Many books today talk about how to grow your church. The point of Small Church Essentials is not to try to make your small church bigger, but to make your small church healthy. The book’s first section establishes the fact that small does not equal broken. Sure, there are plenty of bad reasons why a church might stay small (and he does address those), but Vaters focuses on many reasonable, good, and strategic reasons churches stay small.
The second section helps readers see what makes small churches — every small church — unique. These factors can explain why church growth principles don’t necessarily apply to every church or result in numerical growth. Big fluctuations in attendance and giving are more common in small churches. Individuals can have a greater impact on church dynamics.
All that considered, small churches can still have problems, and Vaters dedicates the largest section of the book to tackling those issues and breathing new life into your small church. He doesn’t promise that these strategies will result in growth, though they may. Rather, addressing issues and operating within the reality of a small church’s context can lead to churches (and their leaders) identifying what they’re good at and embracing their unique giftedness and calling.

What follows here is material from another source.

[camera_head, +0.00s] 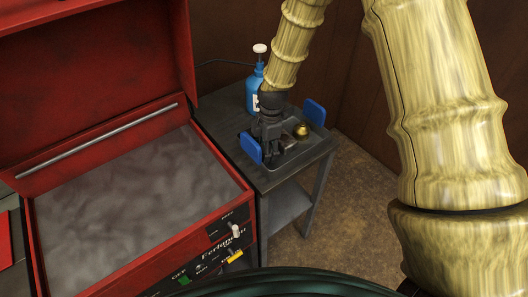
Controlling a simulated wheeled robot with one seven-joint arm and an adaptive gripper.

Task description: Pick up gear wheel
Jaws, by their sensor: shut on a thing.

Vaters concludes with some practical guidance on some small church practices that can make a small church a great church.
All in all, this is exactly the kind of book I was looking for as a small church pastor. I was encouraged and reminded that some aspects of small church life needn’t be a source of frustration. I’m discussing some of these principles with leaders in my church, and I can already tell people are getting more excited about leading.
Note: I received a free copy of this book from the publisher. I requested it myself and was not required to write a positive review.